**TASK REQUIREMENTS**
Repeat exactly the stretch of lines from the line containing "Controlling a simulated" through the line containing "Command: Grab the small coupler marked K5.", both included, and nothing else.
━━━ THE INPUT ━━━
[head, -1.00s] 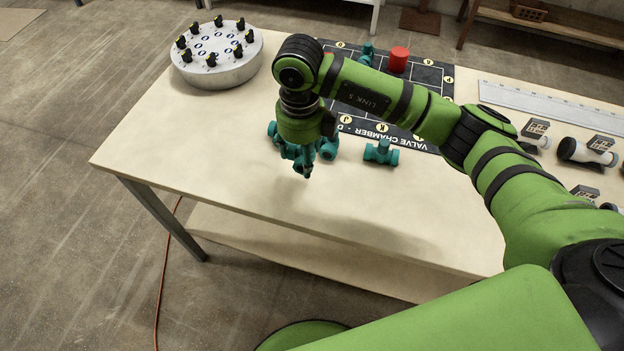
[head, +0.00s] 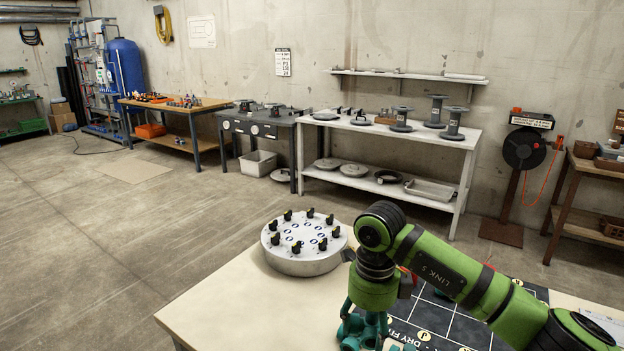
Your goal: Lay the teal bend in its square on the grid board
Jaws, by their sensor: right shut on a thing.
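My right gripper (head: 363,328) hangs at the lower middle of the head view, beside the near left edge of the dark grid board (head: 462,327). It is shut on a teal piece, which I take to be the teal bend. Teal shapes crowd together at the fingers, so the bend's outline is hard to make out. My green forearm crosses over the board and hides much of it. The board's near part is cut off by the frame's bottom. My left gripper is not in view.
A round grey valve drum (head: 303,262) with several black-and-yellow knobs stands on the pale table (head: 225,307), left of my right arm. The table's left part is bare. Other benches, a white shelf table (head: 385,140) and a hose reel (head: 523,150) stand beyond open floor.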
━━━
━━━ THE INPUT ━━━
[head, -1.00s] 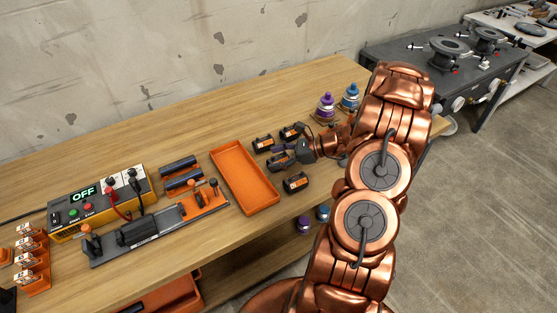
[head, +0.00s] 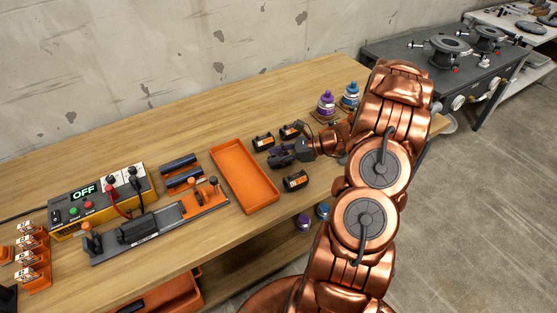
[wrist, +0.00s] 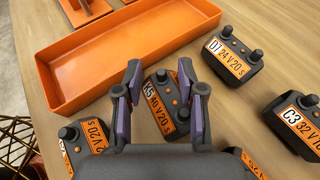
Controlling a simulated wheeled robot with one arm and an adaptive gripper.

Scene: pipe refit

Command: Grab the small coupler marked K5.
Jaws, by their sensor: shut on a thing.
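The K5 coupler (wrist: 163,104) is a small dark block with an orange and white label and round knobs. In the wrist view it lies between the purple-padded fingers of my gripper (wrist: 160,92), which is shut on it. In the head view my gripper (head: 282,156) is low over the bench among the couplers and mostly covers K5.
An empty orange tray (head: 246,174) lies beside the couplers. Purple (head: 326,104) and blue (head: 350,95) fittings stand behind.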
━━━
**THE OUTPUT**
Controlling a simulated wheeled robot with one arm and an adaptive gripper.

Scene: pipe refit

Command: Grab the small coupler marked K5.

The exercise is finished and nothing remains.